## [Do this]
Your task is to reproduce the material exactly.

■ ■ ■ ■ ■ ■ ■

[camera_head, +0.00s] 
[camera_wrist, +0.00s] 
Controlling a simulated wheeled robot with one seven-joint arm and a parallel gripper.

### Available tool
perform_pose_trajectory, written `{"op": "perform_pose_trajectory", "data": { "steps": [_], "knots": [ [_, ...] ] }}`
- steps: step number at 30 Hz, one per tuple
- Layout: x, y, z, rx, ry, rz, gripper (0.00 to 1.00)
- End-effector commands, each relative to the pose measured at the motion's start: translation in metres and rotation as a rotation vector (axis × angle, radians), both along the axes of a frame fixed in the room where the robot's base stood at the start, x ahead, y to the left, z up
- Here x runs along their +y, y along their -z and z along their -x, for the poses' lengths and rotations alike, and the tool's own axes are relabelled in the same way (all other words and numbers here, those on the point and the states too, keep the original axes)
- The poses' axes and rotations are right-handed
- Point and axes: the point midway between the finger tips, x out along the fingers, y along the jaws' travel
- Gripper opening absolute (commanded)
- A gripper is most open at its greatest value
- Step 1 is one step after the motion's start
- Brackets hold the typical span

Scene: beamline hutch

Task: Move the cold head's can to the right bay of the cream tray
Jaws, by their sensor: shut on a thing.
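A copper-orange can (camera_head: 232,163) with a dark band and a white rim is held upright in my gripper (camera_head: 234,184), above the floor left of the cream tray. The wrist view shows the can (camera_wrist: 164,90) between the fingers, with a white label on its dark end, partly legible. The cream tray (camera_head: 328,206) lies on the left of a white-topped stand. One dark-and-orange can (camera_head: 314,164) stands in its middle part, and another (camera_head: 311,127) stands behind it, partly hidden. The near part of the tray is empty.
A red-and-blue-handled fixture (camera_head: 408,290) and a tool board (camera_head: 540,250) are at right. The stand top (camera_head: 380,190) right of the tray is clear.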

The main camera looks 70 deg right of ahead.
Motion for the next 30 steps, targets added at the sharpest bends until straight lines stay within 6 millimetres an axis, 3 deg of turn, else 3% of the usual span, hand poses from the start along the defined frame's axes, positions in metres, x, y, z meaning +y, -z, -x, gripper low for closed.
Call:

■ ■ ■ ■ ■ ■ ■

## [Response to the task]
[camera_head, +0.00s] 
[camera_wrist, +0.00s] 
Controlling a simulated wheeled robot with one seven-joint arm and a parallel gripper.

### Available tool
perform_pose_trajectory, written `{"op": "perform_pose_trajectory", "data": { "steps": [_], "knots": [ [_, ...] ] }}`
- steps: step number at 30 Hz, one per tuple
- Layout: x, y, z, rx, ry, rz, gripper (0.00 to 1.00)
- End-effector commands, each relative to the pose measured at the motion's start: translation in metres and rotation as a rotation vector (axis × angle, radians), both along the axes of a frame fixed in the room where the robot's base stood at the start, x ahead, y to the left, z up
- Here x runs along their +y, y along their -z and z along their -x, for the poses' lengths and rotations alike, and the tool's own axes are relabelled in the same way (all other words and numbers here, those on the point and the states too, keep the original axes)
- The poses' axes and rotations are right-handed
- Point and axes: the point midway between the finger tips, x out along the fingers, y along the jaws' travel
- Gripper opening absolute (commanded)
- A gripper is most open at its greatest value
- Step 1 is one step after the motion's start
- Brackets hold the typical span

Scene: beamline hutch

Task: Move the cold head's can to the right bay of the cream tray
Jaws, by their sensor: shut on a thing.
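A copper-orange can (camera_head: 232,163) with a dark band and a white rim is held upright in my gripper (camera_head: 234,184), above the floor left of the cream tray. The wrist view shows the can (camera_wrist: 164,90) between the fingers, with a white label on its dark end, partly legible. The cream tray (camera_head: 328,206) lies on the left of a white-topped stand. One dark-and-orange can (camera_head: 314,164) stands in its middle part, and another (camera_head: 311,127) stands behind it, partly hidden. The near part of the tray is empty.
A red-and-blue-handled fixture (camera_head: 408,290) and a tool board (camera_head: 540,250) are at right. The stand top (camera_head: 380,190) right of the tray is clear.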

The main camera looks 70 deg right of ahead.
Motion for the next 30 steps, targets added at the sharpest bends until straight lines stay within 6 millimetres an axis, 3 deg of turn, else 3% of the usual span, hand poses from the start along the defined frame's axes, positions in metres, x, y, z meaning +y, -z, -x, gripper low for closed.
Call:

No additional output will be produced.